2.5 Devolution to National Governments within the UK

Devolution matters greatly to the subject under investigation. Within the UK, planning is a function devolved to the governments of Northern Ireland, Scotland and Wales, and many aspects of environmental policy are also substantially devolved. This has allowed each government to develop planning policies and interpret EU legislation in different ways. EU legislation has set overall frameworks that contain this divergence but, post-Brexit, any responsibility for developing 'Common Frameworks' falls back to domestic legislators (see discussion in Burns et al 2018).  Devolution also matters because key actors and policy communities in the devolved nations may attach different priorities to the way that Brexit should be dealt with.
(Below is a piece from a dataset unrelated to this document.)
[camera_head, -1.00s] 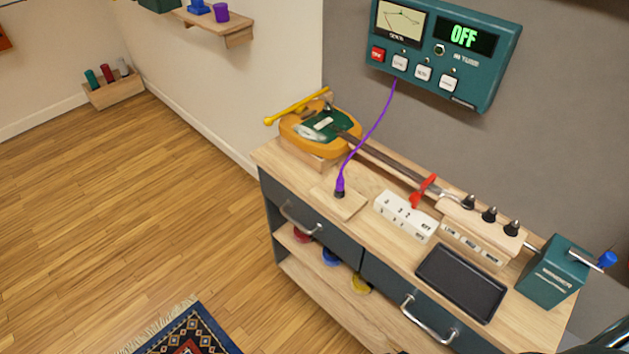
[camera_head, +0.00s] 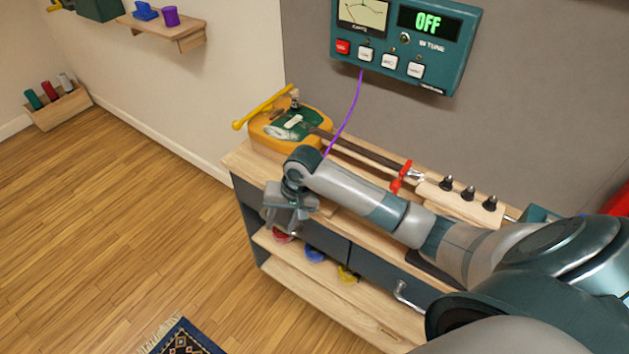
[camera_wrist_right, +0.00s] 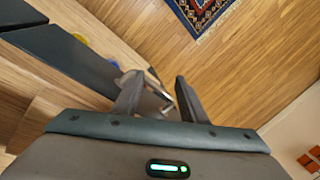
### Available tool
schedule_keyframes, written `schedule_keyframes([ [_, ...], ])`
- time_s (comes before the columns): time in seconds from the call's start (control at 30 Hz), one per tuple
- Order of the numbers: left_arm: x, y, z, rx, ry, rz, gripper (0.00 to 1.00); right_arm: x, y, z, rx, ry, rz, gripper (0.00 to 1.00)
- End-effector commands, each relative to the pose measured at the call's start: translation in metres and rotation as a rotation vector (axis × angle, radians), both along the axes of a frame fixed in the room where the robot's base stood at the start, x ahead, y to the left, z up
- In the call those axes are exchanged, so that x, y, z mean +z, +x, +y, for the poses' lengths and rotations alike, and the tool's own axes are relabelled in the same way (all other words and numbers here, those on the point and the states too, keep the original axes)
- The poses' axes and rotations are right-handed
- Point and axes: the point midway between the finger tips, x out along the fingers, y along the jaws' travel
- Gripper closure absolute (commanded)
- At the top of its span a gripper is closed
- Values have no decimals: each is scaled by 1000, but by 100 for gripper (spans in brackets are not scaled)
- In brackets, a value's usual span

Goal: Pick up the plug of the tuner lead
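The purple tuner lead (camera_head: 345,122) hangs from the teal tuner box (camera_head: 405,68) on the wall, whose display reads OFF. The lead runs down behind my right arm, which hides its plug. My right gripper (camera_head: 285,224) is at the front edge of the bench's left part, in front of the drawers. In the right wrist view the right gripper's two fingers (camera_wrist_right: 156,84) stand apart with nothing held between them. A metal drawer handle shows beyond them. My left gripper is not in view.
The orange guitar (camera_head: 282,124) lies along the back of the wooden bench (camera_head: 238,160). A red clamp (camera_head: 402,177) and several black knobs (camera_head: 468,194) are to the right. My arm covers the bench middle. The floor (camera_head: 130,210) at left is clear.

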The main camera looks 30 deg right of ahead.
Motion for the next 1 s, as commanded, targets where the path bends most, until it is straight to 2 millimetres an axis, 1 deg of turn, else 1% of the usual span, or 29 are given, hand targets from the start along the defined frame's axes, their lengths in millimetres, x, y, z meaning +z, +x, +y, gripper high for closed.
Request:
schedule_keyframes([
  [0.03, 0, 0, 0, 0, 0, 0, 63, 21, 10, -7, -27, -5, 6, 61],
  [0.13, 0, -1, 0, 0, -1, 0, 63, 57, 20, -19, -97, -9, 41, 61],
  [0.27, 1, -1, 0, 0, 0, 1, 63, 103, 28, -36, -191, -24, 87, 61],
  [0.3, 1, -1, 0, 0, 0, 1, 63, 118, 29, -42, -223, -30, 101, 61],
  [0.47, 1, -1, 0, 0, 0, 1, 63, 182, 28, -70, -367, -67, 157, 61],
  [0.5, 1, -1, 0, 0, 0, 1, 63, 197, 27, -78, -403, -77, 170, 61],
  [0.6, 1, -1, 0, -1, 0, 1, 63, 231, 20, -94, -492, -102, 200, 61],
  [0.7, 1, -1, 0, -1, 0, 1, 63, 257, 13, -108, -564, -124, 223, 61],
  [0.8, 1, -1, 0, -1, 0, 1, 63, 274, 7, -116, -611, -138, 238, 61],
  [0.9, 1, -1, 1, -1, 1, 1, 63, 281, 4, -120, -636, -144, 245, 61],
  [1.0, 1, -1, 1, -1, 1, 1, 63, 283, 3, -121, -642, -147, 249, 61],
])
In a number of spheres, the Welsh and Scottish governments have pursued environmental policies that are more ambitious than Westminster. Both were quick to express concern about the environmental risks of Brexit, upholding or improving on EU environmental standards is a key part of their position (Burns et al 2018), while in Northern Ireland devolved institutions have been in collapse through the course of this work. As a consequence, it is important to avoid implying that there is single 'UK' agenda for change for planning and the EU environmental directives, even though there are some issues that are common across the UK.

2.6 Conclusions

The above considerations have to be borne in mind when considering how the relationship between EU-derived environmental legislation and the planning systems of the UK should evolve, post-Brexit. As is also clear, the issues at stake are value laden and value judgements cannot be avoided. Such considerations are taken forward in the next section, where the intersection between EU environmental directives and planning are mapped, and views of their efficacy assessed.